■ **Problem statement**
Using the entries below, transcribe exactly the line containing "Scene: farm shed" and each line that follows it to the end.

■ **Information provided**
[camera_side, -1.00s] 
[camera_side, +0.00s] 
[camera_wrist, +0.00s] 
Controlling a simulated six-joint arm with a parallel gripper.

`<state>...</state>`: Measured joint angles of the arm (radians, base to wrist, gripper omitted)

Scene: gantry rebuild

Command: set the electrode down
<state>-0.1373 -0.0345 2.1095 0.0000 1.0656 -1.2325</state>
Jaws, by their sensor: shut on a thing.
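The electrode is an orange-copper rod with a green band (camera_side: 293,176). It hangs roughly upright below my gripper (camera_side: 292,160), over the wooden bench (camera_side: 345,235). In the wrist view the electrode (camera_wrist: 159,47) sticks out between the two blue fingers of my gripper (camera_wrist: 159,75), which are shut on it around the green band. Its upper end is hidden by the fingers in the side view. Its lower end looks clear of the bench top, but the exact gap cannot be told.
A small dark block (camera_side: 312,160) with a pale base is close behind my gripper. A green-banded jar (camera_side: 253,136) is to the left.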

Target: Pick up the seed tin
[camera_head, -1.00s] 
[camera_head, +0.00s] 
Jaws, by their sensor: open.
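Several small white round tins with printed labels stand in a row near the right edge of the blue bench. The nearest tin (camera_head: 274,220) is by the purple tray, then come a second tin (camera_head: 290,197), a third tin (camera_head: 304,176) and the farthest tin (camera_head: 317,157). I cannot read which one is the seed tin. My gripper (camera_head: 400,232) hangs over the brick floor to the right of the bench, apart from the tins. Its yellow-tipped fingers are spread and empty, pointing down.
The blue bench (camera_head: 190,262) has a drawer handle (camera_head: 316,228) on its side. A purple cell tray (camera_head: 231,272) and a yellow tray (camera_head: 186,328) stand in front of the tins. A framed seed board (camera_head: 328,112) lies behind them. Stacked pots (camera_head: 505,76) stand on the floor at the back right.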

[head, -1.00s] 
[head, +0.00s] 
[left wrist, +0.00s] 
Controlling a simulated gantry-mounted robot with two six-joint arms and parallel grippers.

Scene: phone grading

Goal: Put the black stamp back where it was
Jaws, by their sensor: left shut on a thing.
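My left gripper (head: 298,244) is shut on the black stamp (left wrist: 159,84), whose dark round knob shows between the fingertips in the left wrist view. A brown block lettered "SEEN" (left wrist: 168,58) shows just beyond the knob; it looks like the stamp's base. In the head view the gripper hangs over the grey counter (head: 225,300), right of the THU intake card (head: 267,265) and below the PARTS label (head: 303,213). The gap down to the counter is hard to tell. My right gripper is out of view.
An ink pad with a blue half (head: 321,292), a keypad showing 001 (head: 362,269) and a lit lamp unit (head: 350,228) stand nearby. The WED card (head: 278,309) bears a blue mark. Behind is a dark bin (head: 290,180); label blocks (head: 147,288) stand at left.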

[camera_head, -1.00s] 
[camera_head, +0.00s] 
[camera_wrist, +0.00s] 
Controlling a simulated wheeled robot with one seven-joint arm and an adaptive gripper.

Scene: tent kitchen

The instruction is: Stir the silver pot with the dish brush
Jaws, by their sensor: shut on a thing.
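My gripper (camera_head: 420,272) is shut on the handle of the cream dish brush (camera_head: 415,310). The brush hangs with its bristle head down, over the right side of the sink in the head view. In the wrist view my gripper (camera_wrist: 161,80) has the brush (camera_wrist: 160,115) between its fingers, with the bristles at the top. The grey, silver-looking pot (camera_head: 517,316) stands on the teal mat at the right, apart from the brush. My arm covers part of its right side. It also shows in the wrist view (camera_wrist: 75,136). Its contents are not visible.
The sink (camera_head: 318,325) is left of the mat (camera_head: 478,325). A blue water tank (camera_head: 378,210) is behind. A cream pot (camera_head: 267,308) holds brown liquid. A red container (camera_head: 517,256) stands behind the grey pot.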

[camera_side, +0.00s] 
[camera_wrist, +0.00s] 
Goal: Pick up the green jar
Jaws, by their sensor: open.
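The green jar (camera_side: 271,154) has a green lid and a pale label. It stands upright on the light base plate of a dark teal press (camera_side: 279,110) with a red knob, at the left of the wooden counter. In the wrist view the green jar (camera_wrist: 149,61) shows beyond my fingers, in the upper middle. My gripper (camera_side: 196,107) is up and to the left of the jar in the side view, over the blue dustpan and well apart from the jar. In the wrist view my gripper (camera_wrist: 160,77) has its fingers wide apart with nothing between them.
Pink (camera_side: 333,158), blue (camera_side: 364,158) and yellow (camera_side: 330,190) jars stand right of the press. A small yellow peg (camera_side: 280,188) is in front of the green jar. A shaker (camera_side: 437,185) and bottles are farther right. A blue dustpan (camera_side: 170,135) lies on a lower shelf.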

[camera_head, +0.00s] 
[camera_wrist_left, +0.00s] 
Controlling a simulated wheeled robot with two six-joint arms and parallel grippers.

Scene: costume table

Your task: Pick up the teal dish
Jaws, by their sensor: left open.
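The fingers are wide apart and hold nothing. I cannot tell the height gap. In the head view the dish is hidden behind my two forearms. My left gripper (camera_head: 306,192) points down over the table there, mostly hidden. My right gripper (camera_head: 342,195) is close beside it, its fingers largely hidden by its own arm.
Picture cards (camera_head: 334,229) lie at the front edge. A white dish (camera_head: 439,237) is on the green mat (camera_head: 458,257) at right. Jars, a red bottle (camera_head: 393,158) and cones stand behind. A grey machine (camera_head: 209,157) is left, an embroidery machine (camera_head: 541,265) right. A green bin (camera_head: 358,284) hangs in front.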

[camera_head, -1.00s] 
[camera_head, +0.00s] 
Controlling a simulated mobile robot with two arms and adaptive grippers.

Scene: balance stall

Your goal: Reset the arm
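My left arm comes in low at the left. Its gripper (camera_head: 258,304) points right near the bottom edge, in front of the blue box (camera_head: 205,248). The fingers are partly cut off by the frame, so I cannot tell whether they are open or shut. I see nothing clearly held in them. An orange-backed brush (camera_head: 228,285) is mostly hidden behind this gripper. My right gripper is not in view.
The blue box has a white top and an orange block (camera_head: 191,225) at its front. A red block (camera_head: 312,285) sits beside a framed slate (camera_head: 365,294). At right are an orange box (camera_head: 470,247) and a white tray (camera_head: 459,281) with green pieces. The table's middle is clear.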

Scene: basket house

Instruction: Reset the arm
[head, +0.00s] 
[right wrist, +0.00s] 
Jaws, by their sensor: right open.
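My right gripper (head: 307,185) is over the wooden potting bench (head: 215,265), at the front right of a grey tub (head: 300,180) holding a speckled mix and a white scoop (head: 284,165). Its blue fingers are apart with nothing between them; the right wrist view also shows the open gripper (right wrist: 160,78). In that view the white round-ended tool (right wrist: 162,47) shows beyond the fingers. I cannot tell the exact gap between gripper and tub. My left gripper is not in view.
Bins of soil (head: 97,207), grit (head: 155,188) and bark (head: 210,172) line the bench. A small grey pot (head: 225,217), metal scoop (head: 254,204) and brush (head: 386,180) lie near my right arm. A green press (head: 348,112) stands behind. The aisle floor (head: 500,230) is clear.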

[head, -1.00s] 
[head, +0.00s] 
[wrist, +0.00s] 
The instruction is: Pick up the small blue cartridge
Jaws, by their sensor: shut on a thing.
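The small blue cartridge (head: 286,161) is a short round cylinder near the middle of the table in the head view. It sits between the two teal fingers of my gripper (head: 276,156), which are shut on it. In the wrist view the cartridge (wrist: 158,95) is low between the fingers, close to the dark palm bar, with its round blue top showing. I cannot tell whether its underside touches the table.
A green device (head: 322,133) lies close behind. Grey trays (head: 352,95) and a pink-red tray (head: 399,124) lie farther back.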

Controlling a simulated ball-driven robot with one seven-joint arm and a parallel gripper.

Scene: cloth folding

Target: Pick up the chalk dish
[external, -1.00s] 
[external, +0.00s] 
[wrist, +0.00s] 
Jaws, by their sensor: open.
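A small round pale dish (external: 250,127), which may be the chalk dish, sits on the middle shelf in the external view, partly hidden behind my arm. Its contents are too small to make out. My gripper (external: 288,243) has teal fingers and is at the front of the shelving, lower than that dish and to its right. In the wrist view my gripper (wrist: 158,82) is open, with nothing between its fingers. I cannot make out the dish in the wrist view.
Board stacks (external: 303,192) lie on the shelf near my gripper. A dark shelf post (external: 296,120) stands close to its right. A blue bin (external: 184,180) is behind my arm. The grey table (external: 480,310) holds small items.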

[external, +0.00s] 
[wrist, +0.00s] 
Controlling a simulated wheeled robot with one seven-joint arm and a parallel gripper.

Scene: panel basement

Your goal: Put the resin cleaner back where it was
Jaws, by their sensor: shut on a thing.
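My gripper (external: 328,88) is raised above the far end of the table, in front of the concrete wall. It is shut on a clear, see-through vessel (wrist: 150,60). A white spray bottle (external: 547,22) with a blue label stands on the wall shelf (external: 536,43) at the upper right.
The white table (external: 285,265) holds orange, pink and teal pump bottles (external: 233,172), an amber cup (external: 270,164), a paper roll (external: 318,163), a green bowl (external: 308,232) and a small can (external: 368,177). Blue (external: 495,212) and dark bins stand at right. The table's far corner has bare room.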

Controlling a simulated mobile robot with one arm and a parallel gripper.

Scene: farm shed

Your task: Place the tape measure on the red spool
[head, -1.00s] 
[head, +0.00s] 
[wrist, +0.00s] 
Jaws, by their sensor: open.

■ **Written response**
Scene: farm shed

Your task: Place the tape measure on the red spool
[head, -1.00s] 
[head, +0.00s] 
[wrist, +0.00s] 
Jaws, by their sensor: open.

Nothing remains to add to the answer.